***** Data shown

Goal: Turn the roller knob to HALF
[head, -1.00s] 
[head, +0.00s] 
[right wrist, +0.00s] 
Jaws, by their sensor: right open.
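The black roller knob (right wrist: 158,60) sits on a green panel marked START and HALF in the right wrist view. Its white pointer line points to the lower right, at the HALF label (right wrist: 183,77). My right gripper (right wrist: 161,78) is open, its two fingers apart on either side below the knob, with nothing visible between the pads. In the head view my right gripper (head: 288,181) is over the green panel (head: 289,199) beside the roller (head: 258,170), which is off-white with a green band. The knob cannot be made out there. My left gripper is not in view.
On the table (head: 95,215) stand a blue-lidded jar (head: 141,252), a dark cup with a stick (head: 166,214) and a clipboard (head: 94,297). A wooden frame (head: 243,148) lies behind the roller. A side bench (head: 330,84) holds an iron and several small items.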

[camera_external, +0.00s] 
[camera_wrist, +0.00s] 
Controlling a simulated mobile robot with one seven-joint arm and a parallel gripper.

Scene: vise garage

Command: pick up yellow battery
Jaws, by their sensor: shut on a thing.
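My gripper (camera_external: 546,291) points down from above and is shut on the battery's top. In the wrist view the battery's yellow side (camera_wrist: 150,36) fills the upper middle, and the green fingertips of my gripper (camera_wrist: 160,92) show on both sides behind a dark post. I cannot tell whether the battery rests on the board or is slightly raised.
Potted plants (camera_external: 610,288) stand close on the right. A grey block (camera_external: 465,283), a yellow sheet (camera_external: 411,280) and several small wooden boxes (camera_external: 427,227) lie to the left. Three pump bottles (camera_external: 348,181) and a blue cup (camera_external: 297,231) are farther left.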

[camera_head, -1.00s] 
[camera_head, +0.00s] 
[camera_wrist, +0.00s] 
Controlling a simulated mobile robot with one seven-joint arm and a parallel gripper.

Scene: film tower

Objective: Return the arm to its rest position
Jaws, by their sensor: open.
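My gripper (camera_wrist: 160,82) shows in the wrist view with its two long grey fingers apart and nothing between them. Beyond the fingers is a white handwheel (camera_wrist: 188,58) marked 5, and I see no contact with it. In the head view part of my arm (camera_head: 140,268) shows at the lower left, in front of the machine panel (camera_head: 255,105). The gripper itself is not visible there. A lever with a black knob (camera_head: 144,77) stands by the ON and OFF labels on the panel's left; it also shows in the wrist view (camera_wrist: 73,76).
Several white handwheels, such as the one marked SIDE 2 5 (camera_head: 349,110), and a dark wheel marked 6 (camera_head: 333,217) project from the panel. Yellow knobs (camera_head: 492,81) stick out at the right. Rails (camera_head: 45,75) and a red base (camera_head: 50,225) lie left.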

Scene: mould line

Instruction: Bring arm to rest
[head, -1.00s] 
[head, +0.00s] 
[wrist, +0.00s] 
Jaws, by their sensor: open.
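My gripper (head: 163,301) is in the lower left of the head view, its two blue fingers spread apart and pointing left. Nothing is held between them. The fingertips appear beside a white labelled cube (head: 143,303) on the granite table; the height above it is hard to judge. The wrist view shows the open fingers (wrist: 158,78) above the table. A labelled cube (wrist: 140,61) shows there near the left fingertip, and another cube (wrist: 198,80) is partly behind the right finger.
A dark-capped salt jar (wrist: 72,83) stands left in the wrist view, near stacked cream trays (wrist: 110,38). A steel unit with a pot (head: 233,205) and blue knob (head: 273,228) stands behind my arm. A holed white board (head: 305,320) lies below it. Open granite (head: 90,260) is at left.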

**********

§ Exercise details
Find the word "Scene" in the entries, and copy every line it shows up in.

§ Problem solution
Scene: vise garage
Scene: film tower
Scene: mould line

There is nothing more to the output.